POR QUE LER A QUEDA DE DIOGO MAINARDI

Há poucos dias estive na X Bienal Internacional do Livro do Ceará, o evento realizado no novo Centro de Eventos do Ceará (08/11 a 18/11), em Fortaleza, tem a cara do nosso Ceará – a cultura cearense expressa em poesias e narrativas, a vida contada através da arte.

E é com orgulho que apresentamos o tema “Padaria Espiritual – O Pão do espírito para o Mundo”. Fundada no final do século XIX, a Padaria Espiritual foi o movimento literário mais importante e original da nossa terra. Homenageamos, também, os 90 anos da Semana de Arte Moderna, os Centenários do Rei do Baião, o Gonzagão “minha vida é andar por este país”, os escritores Jorge Amado e Nelson Rodrigues. Uma homenagem particular ao poeta, ficcionista e ensaísta cearense Rafael Sânzio de Azevedo, professor da nossa Universidade querida - UFC, membro da Academia Cearense de Letras; entre outras homenagens.

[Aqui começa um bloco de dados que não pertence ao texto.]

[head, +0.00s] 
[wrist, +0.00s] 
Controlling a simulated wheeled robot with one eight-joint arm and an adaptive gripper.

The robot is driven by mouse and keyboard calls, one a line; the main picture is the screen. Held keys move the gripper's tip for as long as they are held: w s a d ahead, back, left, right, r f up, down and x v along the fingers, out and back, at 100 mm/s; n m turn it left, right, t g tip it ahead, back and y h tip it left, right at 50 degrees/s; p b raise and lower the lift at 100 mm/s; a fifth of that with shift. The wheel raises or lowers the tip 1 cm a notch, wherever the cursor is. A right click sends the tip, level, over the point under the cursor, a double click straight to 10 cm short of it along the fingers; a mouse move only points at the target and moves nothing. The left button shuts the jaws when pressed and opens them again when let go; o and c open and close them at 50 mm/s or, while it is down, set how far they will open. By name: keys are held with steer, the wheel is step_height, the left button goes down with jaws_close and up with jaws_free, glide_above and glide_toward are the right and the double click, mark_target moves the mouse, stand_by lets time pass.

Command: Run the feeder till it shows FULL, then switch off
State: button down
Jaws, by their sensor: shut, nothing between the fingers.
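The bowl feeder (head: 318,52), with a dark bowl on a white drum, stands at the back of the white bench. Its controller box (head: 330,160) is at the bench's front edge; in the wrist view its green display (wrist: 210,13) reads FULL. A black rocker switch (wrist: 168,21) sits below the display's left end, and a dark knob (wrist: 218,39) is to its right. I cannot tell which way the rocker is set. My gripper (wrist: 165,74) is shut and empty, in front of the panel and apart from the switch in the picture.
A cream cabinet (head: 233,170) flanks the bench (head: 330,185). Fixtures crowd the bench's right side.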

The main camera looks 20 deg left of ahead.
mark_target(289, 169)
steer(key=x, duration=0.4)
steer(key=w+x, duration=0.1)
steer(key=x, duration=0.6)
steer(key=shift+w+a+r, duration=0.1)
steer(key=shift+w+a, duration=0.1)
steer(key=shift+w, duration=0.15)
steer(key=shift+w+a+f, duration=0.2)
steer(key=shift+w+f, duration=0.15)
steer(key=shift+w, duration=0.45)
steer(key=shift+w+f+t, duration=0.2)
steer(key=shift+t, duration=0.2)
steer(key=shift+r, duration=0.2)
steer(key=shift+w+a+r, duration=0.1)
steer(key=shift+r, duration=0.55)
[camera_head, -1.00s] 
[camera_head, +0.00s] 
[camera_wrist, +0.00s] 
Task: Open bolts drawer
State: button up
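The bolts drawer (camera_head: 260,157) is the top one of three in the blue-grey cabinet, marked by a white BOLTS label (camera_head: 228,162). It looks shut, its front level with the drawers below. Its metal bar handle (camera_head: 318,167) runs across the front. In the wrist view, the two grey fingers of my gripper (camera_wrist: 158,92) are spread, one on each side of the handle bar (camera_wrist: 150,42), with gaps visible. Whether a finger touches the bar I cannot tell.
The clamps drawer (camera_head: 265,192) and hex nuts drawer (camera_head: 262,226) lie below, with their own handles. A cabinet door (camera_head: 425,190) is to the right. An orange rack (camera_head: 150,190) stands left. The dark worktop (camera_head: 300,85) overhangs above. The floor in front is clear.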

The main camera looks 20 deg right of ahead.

Dezenas de milhares de pessoas prestigiam este evento, mais de 100 mil títulos estão expostos, com a participação de editoras locais, nacionais e internacionais - representantes da Argentina, México, Venezuela, Espanha, Portugal, França, Peru, Inglaterra, Estados Unidos, China e Alemanha.

Mais de 100 mil títulos e eu buscara um. Apenas um. Instigada por uma curiosidade natural promovida através do artigo de Mario Sabino, editado em 22 de agosto, pela Revista Veja, quando foi lançado A Queda, de Diogo Mainardi. Foi fácil encontrar Mainardi, ele está entre os mais lidos do país.

Fui leitora assídua do ex-colunista de Veja Diogo Mainardi. Por oito anos ele zombou de Lula e fez isso ao extremo. Nunca tive simpatia por essa política assistencialista, mas ele era um ‘chato espetacular’ ao tratar do tema, ainda assim eu não o largara. Em dezembro de 2010 ele se despede como colunista, falara em demasia sobre o lulismo, não havia por que iniciar uma guerra contra o dilmismo. Seria apenas uma repetição.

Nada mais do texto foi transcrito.